Debate in the Jerusalem courtroom centered around a request by Olmert’s defense team for additional investigative materials – including all the recordings that Shula Zaken, the premier's former bureau chief, gave to the State Prosecutor’s Office – and not just portions of the recordings that the Supreme Court ruled could be submitted as additional evidence. Tapes of conversations between Zaken and Olmert and between Zaken and Olmert’s defense attorney, Navot Tel-Tzur, were handed over to the defense.
According to attorney Uri Korb, the prosecutor in the case, the information includes 30 recordings that Zaken made with her iPhone and another device. Officials of the State Prosecutor’s Office mentioned 10 of them in particular, which were not transcribed, as being irrelevant and constituting an invasion of Zaken’s privacy. Among them were audio recordings of Zaken’s conversations with a channeler whom she consulted.
The parties agreed, though, that these 10 recordings would be submitted Wednesday to the court, which will determine whether they are relevant to the case. Korb added that a certificate of confidentiality had been issued with respect to some of the excerpts, for fear that state security might be compromised should they be exposed.
The defense has also demanded to receive the recording of a conversation Zaken had with her attorneys, Ofer Bartal and Dov Gilad Cohen, in preparation for her testimony in the multimillion-dollar corruption case surrounding Jerusalem's Holyland residential complex – in which both she and Olmert were later convicted – the night before she took the stand.
Olmert’s defense team, led by attorney Eyal Rosovsky, asked to receive the devices that had made the recordings so that their authenticity might be examined. Although the State Prosecutor’s Office gave the defense a professional opinion confirming their authenticity, the defense insists on having the devices examined by experts of their own choosing.
In his comments on the subject, Korb said, “Olmert was questioned about the recordings by the police, and I do not recall him saying that neither he nor she said what is heard there.”

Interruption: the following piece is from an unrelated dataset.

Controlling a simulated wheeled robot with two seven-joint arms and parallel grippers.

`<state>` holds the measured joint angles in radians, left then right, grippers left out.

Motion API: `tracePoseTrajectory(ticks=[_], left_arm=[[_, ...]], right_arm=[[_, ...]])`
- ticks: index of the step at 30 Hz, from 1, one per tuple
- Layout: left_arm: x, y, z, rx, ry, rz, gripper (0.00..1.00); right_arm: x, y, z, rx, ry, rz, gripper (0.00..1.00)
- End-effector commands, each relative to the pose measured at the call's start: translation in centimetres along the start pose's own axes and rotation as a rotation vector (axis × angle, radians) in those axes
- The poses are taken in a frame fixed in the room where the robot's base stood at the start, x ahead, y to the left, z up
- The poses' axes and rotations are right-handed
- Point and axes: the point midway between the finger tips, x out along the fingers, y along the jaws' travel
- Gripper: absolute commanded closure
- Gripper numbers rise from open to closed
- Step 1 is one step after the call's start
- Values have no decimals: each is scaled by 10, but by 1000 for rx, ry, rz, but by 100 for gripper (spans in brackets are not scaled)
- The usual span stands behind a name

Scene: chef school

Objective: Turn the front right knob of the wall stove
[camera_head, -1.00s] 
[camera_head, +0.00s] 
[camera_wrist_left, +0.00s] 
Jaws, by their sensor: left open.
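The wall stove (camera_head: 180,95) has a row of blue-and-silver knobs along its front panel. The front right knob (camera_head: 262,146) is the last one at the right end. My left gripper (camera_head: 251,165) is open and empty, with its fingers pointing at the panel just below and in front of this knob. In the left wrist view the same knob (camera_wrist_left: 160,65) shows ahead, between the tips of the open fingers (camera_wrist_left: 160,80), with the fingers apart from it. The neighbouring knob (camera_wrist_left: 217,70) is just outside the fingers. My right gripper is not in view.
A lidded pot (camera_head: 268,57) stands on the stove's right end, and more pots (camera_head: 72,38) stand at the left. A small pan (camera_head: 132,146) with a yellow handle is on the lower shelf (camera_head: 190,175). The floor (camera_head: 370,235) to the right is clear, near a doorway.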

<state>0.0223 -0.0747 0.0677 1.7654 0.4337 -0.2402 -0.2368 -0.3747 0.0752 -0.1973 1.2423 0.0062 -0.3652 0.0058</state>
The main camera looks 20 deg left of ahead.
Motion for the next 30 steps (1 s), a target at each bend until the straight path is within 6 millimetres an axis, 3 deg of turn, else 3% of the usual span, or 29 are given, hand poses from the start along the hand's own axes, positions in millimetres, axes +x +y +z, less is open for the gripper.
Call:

The defense also asked for the state’s witness agreement that has been signed with Zaken. Korb claimed that no such document had been signed with her “even though there is no argument that she is [a state’s witness].”
A gag order has been imposed on the recordings that will be submitted to the court, apparently until Zaken testifies.
The panel of judges ruled that Zaken, who is currently serving an 11-month sentence in Neveh Tirza Prison for her role in the Holyland case, will take the stand on November 3. Sources in the State Prosecutor’s Office believe that Zaken’s testimony will take a single day, while the defense is convinced it will require three to four court dates.
Olmert was excused from attending Tuesday’s hearing, in which Rosovsky replaced Navot Tel-Zur, who represented the premier previously in the Talansky trial, but is suspected of obstruction of justice and witness tampering. Another member of Olmert’s defense team, Roy Blecher, has also testified to police in the case.
At the hearing, attorney Eli Zohar, who also represented the former prime minister in the previous trial related to the Talansky case, said: “This is a completely extraordinary proceeding that has no parallel. We found that we were connected: Navot Tel-Zur, Roy Blecher and my own name were mentioned on those recordings. We asked Eyal Rosovsky to join the team for fear that some sort of personal involvement would be revealed.”